**Exercise instructions:**
Show, in full, each line of the data that contains "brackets".

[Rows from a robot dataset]

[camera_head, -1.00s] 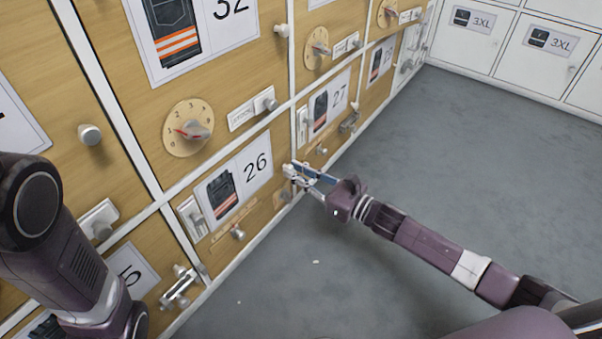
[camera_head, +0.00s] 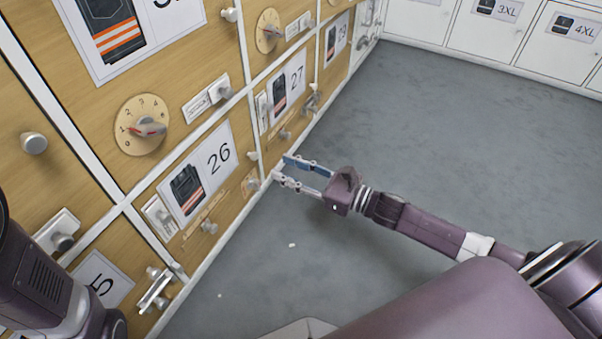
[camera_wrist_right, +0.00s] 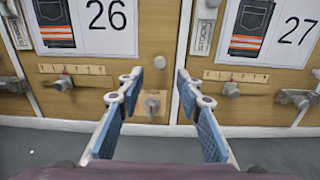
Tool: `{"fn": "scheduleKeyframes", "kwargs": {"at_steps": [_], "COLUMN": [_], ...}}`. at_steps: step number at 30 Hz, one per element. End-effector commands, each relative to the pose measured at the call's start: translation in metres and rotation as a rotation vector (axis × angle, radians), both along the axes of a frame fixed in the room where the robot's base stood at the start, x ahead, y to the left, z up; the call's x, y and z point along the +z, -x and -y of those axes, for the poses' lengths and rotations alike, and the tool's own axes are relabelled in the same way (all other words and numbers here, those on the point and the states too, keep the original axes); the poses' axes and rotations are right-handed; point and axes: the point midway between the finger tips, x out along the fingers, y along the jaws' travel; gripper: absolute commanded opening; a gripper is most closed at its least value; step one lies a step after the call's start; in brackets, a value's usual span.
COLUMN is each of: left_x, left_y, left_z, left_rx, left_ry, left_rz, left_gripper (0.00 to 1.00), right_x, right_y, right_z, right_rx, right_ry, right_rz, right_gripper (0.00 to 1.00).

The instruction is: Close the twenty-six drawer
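The twenty-six drawer (camera_head: 238,198) has a wooden front with a label reading 26 and a picture of dark trousers with an orange stripe. Its front looks flush with the white frame around it. In the right wrist view the drawer (camera_wrist_right: 100,68) is at the left, with a slider knob and a small knob on a plate at its lower right. My right gripper (camera_head: 281,168) is open and empty, low beside the drawer's right edge. In the right wrist view its fingertips (camera_wrist_right: 158,77) are apart, with nothing between them. My left gripper is out of view.
Drawer 27 (camera_head: 300,112) is just right of 26, past a white post (camera_wrist_right: 184,60). A numbered dial (camera_head: 141,124) is above 26. White lockers (camera_head: 560,45) stand at the far right. My left arm is at lower left.

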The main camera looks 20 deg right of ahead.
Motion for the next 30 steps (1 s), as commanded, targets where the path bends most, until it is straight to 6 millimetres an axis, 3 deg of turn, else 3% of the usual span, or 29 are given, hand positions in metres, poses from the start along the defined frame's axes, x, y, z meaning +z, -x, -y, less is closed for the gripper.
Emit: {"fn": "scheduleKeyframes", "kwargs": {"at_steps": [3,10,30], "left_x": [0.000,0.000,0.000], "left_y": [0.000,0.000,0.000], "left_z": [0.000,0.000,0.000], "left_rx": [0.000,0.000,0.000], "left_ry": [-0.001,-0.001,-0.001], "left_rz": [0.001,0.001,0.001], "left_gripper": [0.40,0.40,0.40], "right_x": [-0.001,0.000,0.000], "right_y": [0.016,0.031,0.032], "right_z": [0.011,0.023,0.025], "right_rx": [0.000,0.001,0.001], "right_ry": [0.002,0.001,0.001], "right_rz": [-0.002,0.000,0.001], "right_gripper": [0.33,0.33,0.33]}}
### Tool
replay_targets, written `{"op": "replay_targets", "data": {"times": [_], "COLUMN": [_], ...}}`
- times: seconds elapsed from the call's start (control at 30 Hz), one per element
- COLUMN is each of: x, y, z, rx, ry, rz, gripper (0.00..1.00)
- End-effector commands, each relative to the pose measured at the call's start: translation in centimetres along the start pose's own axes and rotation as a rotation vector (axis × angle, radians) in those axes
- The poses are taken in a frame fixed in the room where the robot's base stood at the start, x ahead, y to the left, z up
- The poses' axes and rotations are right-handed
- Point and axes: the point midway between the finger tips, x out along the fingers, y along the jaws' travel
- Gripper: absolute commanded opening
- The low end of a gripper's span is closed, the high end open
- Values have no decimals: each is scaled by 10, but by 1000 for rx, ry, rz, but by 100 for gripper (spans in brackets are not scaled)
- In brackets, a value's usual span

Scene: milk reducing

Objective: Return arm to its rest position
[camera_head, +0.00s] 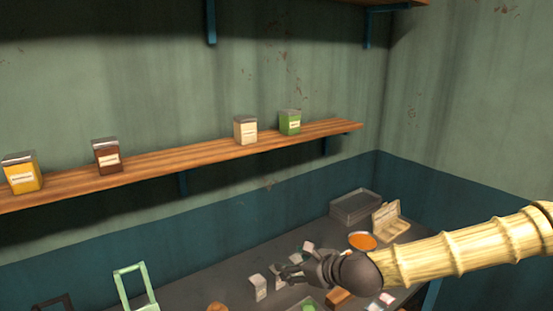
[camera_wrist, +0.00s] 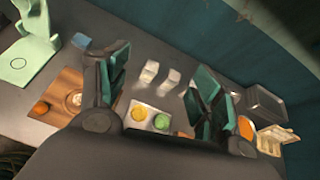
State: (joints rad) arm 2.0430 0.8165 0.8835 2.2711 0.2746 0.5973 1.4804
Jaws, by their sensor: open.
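My gripper (camera_head: 287,271) reaches in from the right in the head view, over the dark counter. In the wrist view my gripper (camera_wrist: 162,88) has its two fingers spread wide, with nothing between the tips. Behind the gap, small white cartons (camera_wrist: 150,71) stand on the counter. One white carton (camera_head: 258,288) shows just left of my gripper in the head view; I cannot tell whether they touch. My arm (camera_head: 465,246) extends to the right edge, and part of the counter is hidden behind it.
The counter (camera_head: 200,283) also holds an orange bowl (camera_head: 362,241), a grey tray (camera_head: 355,206), a wooden holder (camera_head: 389,220) and a green stand (camera_head: 134,285). A wall shelf (camera_head: 195,157) carries several jars. The space between shelf and arm is clear.

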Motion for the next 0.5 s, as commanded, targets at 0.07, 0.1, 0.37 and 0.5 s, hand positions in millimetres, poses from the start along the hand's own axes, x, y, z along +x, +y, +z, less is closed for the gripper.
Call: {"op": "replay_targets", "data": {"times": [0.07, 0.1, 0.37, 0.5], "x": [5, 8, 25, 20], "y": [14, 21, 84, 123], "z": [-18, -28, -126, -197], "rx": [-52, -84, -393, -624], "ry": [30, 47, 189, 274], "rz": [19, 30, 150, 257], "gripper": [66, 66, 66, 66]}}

**Written response:**
Tool: `{"fn": "scheduleKeyframes", "kwargs": {"at_steps": [_], "COLUMN": [_], ...}}`. at_steps: step number at 30 Hz, one per element. End-effector commands, each relative to the pose measured at the call's start: translation in metres and rotation as a rotation vector (axis × angle, radians), both along the axes of a frame fixed in the room where the robot's base stood at the start, x ahead, y to the left, z up; the call's x, y and z point along the +z, -x and -y of those axes, for the poses' lengths and rotations alike, and the tool's own axes are relabelled in the same way (all other words and numbers here, those on the point and the states too, keep the original axes); the poses' axes and rotations are right-handed; point and axes: the point midway between the finger tips, x out along the fingers, y along the jaws' travel; gripper: absolute commanded opening; a gripper is most closed at its least value; step one lies a step after the call's start; in brackets, a value's usual span.
- Values have no decimals: each is scaled by 10, but by 1000 for rx, ry, rz, but by 100 for gripper (spans in brackets are not scaled)
- In brackets, a value's usual span

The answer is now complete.